“It was the best of times, it was the worst of times, it was the age of wisdom, it was the age of foolishness, it was the epoch of belief, it was the epoch of incredulity, it was the season of light, it was the season of darkness, it was the spring of hope, it was the winter of despair, we had everything before us, we had nothing before us,” – Charles Dickens
Did you dodge a bullet with Sandy?
There was a very sharp dividing line, roughly cutting Manhattan Island from east river to the Hudson River along 30th street. If you were a business or a resident north of 30th street, you didn’t have a light bulb flicker and would have been barely aware of the storm. However, those south of 30th street lost power for 5 days or more, had no food, no mass transit, no street lights and possibly had your business or home wiped out in minutes by what amounted to a single wave flood. People above the line continued to live their lives in a normal fashion.

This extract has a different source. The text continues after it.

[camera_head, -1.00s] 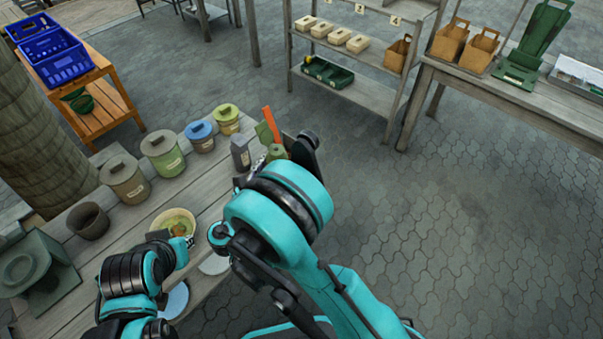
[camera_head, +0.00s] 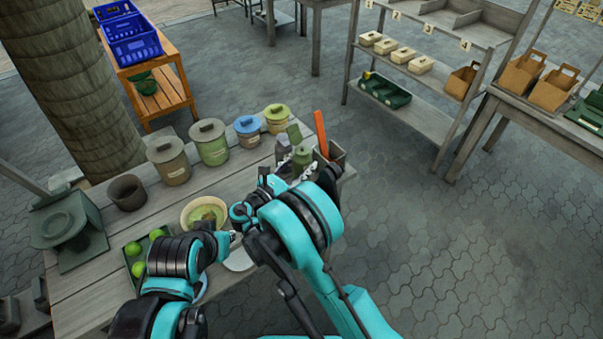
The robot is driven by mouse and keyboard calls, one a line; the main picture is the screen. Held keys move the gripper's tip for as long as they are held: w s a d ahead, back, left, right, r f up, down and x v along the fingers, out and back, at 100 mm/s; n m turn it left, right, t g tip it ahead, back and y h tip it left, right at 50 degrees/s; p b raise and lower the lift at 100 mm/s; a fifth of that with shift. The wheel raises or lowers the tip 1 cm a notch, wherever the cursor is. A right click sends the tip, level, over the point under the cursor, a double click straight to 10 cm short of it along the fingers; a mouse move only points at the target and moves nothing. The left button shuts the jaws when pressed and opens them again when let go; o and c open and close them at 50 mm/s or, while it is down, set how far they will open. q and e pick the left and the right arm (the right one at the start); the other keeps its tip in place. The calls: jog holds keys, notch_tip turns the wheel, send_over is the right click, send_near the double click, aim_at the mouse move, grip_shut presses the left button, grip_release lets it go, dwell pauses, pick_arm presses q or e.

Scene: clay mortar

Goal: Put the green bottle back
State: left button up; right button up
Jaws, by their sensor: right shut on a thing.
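The green bottle (camera_head: 302,156) is upright near the far right end of the grey wooden table (camera_head: 95,285), beside a dark grey bottle (camera_head: 283,146). My right gripper (camera_head: 293,169) is shut on the green bottle, on the near side of it; the arm hides the bottle's lower part, so I cannot tell whether its base touches the table. My left gripper (camera_head: 231,238) is low beside a bowl with green contents (camera_head: 192,219). Its fingers are small and partly covered, so its opening is unclear.
A square holder (camera_head: 338,154) with an orange-handled tool (camera_head: 320,133) stands just right of the bottle. Several lidded canisters (camera_head: 214,145) line the table's back edge. A green tray (camera_head: 131,250) of limes and a dark cup (camera_head: 127,193) are at left. Paved floor lies open at right.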

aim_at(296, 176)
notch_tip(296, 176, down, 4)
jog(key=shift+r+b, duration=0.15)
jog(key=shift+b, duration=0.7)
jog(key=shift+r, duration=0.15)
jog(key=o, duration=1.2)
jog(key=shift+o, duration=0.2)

People below the line were thrust into log cabin era living.
I live and work ‘below’ the line. We had no power or any other services for 5 days. In hi-rise buildings that means, no elevators, no running water; toilets don’t flush and showers don’t function. On the plus side, parking spaces were abundant and parking fines were a non-issue. My own car was totaled by the flood waters. I had to go uptown to open businesses to get food, or to friends’ houses to take a shower. In short I was a lower Manhattan refugee.

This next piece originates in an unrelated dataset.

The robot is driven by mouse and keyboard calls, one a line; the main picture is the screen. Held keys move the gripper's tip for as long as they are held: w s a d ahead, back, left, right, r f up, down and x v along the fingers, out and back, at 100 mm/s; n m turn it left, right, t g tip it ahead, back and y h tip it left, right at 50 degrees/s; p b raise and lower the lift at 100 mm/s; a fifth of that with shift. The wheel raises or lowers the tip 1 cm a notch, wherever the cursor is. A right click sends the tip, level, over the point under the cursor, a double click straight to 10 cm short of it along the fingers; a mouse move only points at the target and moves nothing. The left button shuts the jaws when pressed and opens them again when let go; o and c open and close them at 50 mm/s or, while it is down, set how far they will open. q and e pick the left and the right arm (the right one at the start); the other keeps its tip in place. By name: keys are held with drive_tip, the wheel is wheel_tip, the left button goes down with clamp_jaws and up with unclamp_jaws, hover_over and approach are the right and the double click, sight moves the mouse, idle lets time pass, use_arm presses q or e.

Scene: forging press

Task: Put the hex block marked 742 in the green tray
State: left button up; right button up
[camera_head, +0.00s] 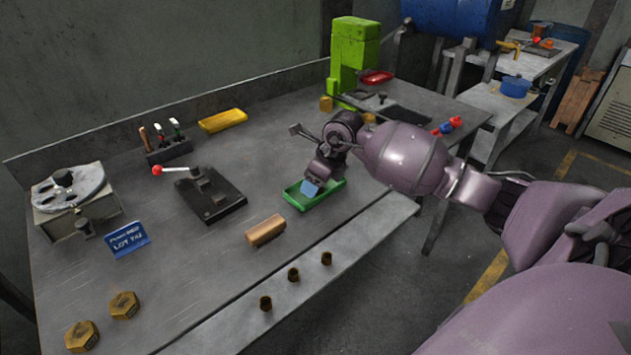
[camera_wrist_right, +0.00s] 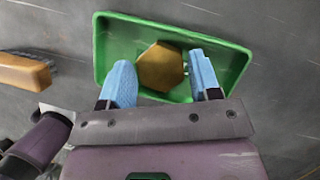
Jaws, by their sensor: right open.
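The green tray (camera_head: 297,199) lies on the grey table under my right gripper (camera_head: 311,188). In the right wrist view the green tray (camera_wrist_right: 240,77) holds a brass hex block (camera_wrist_right: 161,67). My right gripper (camera_wrist_right: 160,85) is open, with its blue fingers at either side of the block and apart from it. The marking on that block cannot be read. Two more brass hex blocks, one (camera_head: 82,336) and another (camera_head: 124,305), lie at the table's front left; their markings are not readable. My left gripper is not in view.
A brush with a wooden back (camera_head: 265,230) lies left of the tray. A black fixture with a red-knobbed lever (camera_head: 210,195), a blue lot sign (camera_head: 127,239) and a yellow tray (camera_head: 223,120) stand farther left. Several small dark brass cups (camera_head: 293,274) line the front ledge.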

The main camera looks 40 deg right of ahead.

We have clients above that 30th street line with no data backup, no power backup, no communication line backups and their businesses trundled on. I also have clients below 30th street that had all that good stuff, and needed it to shut down gracefully and restart their businesses. Between the lucky and the prepared, who fared the best? The unprepared lucky people north of the line. However, for those businesses below 30th street who were unlucky and unprepared, the price for their shortsightedness was devastating.
I would hate for those lucky clients to take away the wrong lesson. Being prepared for the unexpected, with plans of action and appropriate processes, services and equipment is essential when your luck runs out. Disaster recovery and business continuity planning takes time, testing and practice. There just isn’t enough time to plan appropriately when the storm is already on the way. Keep in mind that much of the infrastructure of coastal NYC was submerged in salt water. We may not know the full extent of the damage until time has passed and a few freeze/thaw cycles have come to pass.
The Moral of the story is:
While it may be better to be lucky than be right, luck is not a plan for disaster recovery or business continuity.